Djokovic actually has not made it look easy over the last two months. He lost early in Monte Carlo and at the first of two tournaments in Belgrade, then fought his way through two tough matches before losing to Nadal in the final of the Italian Open. After winning the second tournament in Belgrade against a low-grade field, he came to Paris feeling better about his game but still had to overcome two-set deficits twice at Roland Garros and also had to play one of the matches of his life to defeat Nadal in a four-set semifinal.
There was also the extended scream he let rip after his quarterfinal victory over Matteo Berrettini that spoke volumes about the state of his inner peace. But Djokovic can change his mood as quickly as he changes directions on a tennis court. He has learned how to turn a negative into a positive, imagining that when fans chant Federer’s or some other opponents’ name they are actually cheering “Novak.”
On Sunday, in the final against Stefanos Tsitsipas, Djokovic had pockets of support but the majority of the 5,000 fans were pulling for the newcomer.

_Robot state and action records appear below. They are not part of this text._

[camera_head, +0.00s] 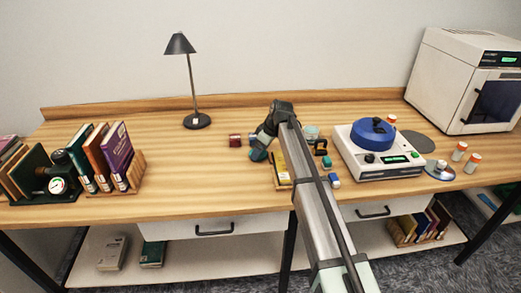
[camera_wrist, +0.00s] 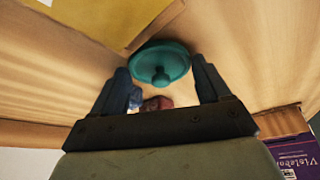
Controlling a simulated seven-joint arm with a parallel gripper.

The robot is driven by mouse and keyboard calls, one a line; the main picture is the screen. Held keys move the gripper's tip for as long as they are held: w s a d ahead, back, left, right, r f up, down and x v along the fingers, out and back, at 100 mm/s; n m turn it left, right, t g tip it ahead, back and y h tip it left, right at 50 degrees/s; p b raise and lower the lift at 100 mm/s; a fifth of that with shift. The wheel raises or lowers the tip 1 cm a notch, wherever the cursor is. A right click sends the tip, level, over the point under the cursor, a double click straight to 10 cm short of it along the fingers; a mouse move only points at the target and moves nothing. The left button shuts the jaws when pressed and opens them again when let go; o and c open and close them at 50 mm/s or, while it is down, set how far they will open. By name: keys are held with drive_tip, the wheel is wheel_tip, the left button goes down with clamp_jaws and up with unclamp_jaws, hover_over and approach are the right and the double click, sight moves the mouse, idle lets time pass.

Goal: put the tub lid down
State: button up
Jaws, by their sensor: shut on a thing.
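The teal round tub lid (camera_wrist: 160,54) with a small knob shows between the fingertips of my gripper (camera_wrist: 162,74) in the wrist view. My gripper is shut on it. In the head view, my gripper (camera_head: 264,144) is over the middle of the desk, and the teal lid (camera_head: 257,155) shows at its tip, partly hidden by it. The lid looks held above the desk top, but the exact gap cannot be told. A pale teal round container (camera_head: 311,131), perhaps the tub, stands just right of my arm.
Dark red blocks (camera_head: 235,140) lie left of my gripper. A wooden tray (camera_head: 280,178) with yellow items is partly behind my arm. A white device with a blue top (camera_head: 375,150) stands right, a lamp (camera_head: 197,121) behind left. Desk between books (camera_head: 117,155) and gripper is clear.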

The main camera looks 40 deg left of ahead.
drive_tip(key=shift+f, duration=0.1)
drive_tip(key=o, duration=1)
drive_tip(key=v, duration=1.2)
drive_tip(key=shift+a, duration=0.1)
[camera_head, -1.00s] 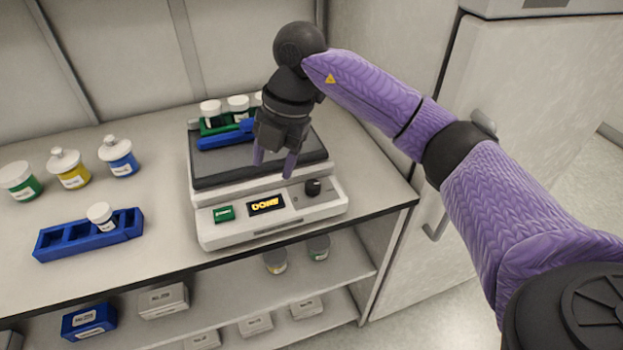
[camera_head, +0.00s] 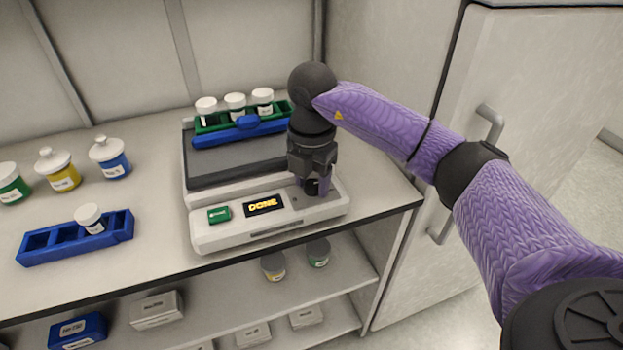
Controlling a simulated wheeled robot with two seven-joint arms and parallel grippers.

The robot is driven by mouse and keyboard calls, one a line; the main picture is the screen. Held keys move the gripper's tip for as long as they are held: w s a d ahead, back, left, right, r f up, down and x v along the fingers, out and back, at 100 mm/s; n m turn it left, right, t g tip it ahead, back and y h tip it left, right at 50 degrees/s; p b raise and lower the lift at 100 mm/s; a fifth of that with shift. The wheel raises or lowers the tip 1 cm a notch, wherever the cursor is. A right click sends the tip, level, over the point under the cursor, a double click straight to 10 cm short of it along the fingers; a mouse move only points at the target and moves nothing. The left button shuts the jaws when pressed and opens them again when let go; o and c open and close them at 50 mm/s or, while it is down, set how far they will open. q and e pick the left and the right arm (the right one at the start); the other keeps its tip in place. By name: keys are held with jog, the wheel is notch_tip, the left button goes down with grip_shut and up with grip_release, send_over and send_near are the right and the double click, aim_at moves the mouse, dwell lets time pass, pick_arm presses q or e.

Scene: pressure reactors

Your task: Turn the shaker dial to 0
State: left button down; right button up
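The shaker (camera_head: 235,232) stands on the counter, with a green button (camera_head: 219,215) and a display (camera_head: 263,205) reading DONE on its front panel. Its black dial (camera_head: 312,187) is at the right of the panel, partly hidden by my right gripper. My right gripper (camera_head: 313,187) points down over the dial, with its fingers around or beside it. I cannot tell whether the fingers touch the dial, and its setting is not readable. My left gripper is not in view.
A green and blue rack (camera_head: 215,138) with white-capped vials sits on the shaker. A blue rack (camera_head: 75,240) with one vial and several jars (camera_head: 110,158) stand at left. A shelf below holds boxes. A fridge-like cabinet (camera_head: 540,90) is at right.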

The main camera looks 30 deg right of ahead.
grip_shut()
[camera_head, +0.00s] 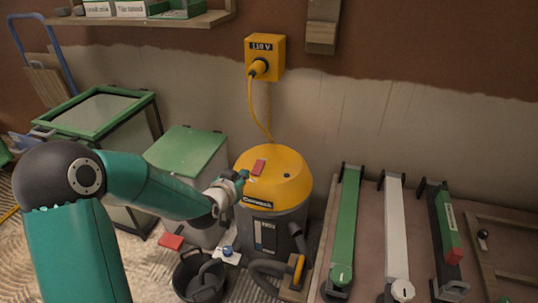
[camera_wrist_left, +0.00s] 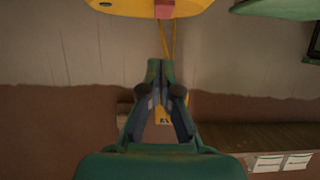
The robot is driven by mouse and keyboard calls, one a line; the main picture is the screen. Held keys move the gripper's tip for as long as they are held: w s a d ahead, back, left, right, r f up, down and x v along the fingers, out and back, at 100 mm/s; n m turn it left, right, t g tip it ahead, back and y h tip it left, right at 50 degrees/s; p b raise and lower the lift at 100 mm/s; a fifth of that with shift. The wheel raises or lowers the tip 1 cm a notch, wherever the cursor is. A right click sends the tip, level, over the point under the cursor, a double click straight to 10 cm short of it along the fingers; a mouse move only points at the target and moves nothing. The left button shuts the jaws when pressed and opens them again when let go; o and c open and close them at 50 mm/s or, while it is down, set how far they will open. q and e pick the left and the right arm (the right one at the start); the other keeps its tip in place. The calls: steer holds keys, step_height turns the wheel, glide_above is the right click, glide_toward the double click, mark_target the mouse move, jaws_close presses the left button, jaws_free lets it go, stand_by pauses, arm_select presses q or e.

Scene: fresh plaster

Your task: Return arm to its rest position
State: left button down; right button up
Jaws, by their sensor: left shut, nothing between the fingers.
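My left arm, teal with a dark elbow, comes in from the left in the head view. Its gripper (camera_head: 241,180) is in front of the yellow-topped vacuum (camera_head: 285,172), overlapping the left side of its lid in the picture. I cannot tell whether it touches the lid. In the left wrist view the gripper's fingers (camera_wrist_left: 161,72) are shut together with nothing between them. The vacuum's yellow lid (camera_wrist_left: 125,5) is at the top edge of that view. My right gripper is in neither view.
A yellow socket box (camera_head: 264,57) on the wall has a cable hanging to the vacuum. A green-lidded bin (camera_head: 188,150) and a green-framed box (camera_head: 97,113) stand left. A black bucket (camera_head: 199,279) is below the arm. Long green and white tools (camera_head: 396,235) stand right.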

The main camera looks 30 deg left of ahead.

Djokovic still prevailed, draining some of the suspense from his comeback from two sets down by going up a break early in all three of the final sets.
When it was over, he went to the side of the court and spoke with a boy in the front row, embracing him and giving him the racket he had used to close out the victory.
“He was in my ear the entire match basically, especially when I was two sets to love down,” Djokovic explained when I asked him about it. “He was actually giving me tactics, as well. He was like, ‘Hold your serve, get an easy first ball, then dictate, go to his backhand.’ He was coaching me literally. I found that very cute, very nice.”
Leave it to Djokovic, an expert at blocking out the static and focusing on the essential, to hear one of the few voices in a big crowd wishing him well.
That skill could come in handy as he chases history.